Each of the panelists shared their top pieces of advice on successful IP monetization.
Jennifer Burdman:
- “Start thinking about these assets to be monetized early on;
- Think about your department as revenue-generating; and
- Don’t be afraid to say you can’t afford or need help with the monetization: there are resources out there, and the innovation deserves to be monetized – your company deserves that revenue stream.”
Anne-Mari Lummevuo:
- “Think before you trim: think before you abandon that Brazilian patent because management asked to cut costs;
- Do your homework: don’t expect anyone to buy your patents without you having shown them that they really need to have them; and
- Think big and far: think when drafting claim scopes and foresee the future, including those technologies that are not yet there.”
Towards the end of the event, the panelists also demystified several IP monetization concepts, including the idea of non-practising entities (NPEs) being “trolls”.

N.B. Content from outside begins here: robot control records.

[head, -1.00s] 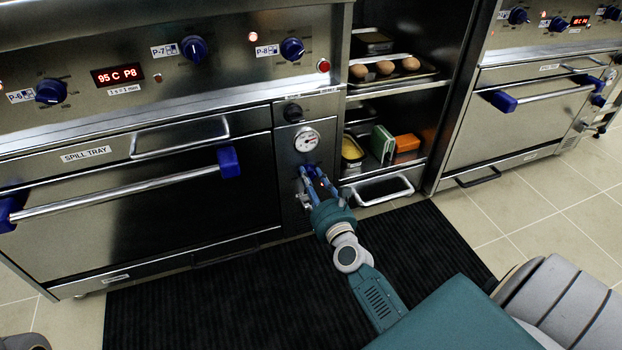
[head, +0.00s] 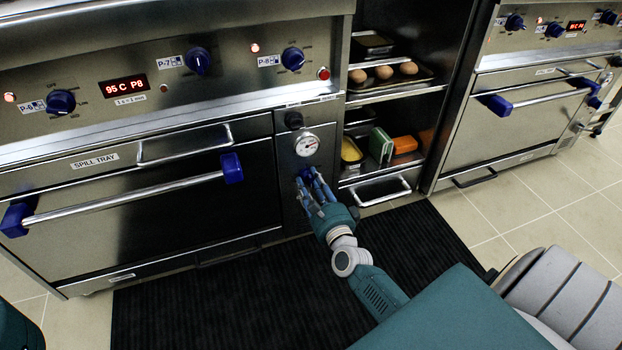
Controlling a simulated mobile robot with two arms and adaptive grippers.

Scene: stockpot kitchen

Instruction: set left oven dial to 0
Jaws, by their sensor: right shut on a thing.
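The left oven's small blue dial (head: 306,174) is on the narrow steel panel right of the oven door, below a round white gauge (head: 306,145). My right gripper (head: 309,182) is at this dial and shut on it. Its blue fingers and teal wrist hide much of the dial, so its setting cannot be read. My left gripper is out of view.
Blue knobs (head: 292,59) and a red display (head: 118,85) line the left range above. The oven door's bar handle (head: 130,194) is to the left. An open shelf (head: 392,89) with eggs and containers is right of the panel. A black mat (head: 190,305) covers the floor.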

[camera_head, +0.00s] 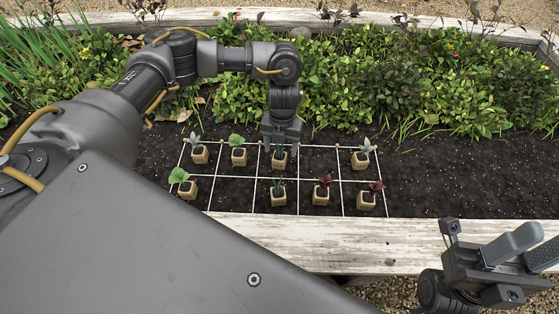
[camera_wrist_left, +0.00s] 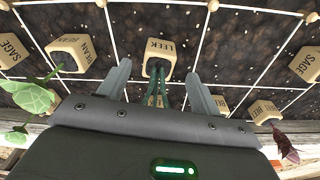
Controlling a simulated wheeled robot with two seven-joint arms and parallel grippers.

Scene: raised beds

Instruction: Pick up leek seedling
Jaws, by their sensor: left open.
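A leek seedling in a tan pot (camera_head: 279,161) stands in the far row of the planting grid. The left wrist view shows this pot (camera_wrist_left: 158,52) marked LEEK, with green leaves between the fingers. My left gripper (camera_head: 280,147) is open above it, pointing down, one finger on each side; in the wrist view the fingers (camera_wrist_left: 158,75) show a gap to the pot. A second leek seedling (camera_head: 278,196) stands in the near row. My right gripper (camera_head: 524,249) is at the lower right, away from the plants; its opening is unclear.
Pots of bean (camera_head: 238,157), sage (camera_head: 199,155) and beet (camera_head: 321,196) stand in nearby squares. Another sage (camera_head: 361,161) is to the right. A white string grid (camera_head: 340,180) crosses the soil. A wooden edge (camera_head: 400,240) runs in front. Leafy plants grow behind; bare soil lies right.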

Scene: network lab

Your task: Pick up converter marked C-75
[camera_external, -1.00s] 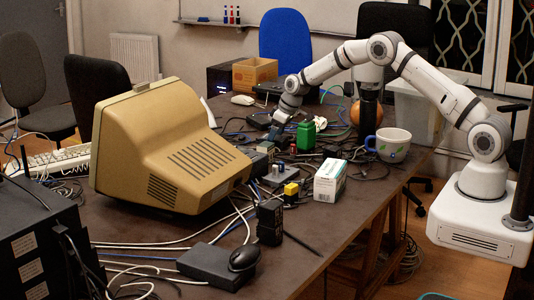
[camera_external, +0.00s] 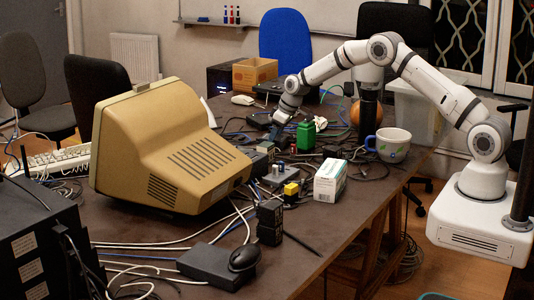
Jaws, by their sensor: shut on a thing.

Demystifying IP monetization
Ms. Burdman reminded listeners that patents are not for “defensive acts” – they allow companies to prevent rivals from making, using, or selling the claim scope:
“They are an asset to be used. There is nothing in patent jurisdiction that says you must practice what you have put into this patent application, or that you can’t sell it to somebody who can make money using your patent. The idea that NPEs have lesser rights to assert these patents is a complete myth, and one propagated by companies who enjoy infringing these patents without ramifications.”
Ms. Lummevuo also told attendees that many companies believe that if they have patents, those patents have value and therefore anyone can buy them. “But, as in all sales, you need the customer to need the product,” she said.
To really get the counterparty to understand that it would be beneficial for them to buy your patents, it really boils down to what the patent has “eaten”, Ms. Lummevuo added.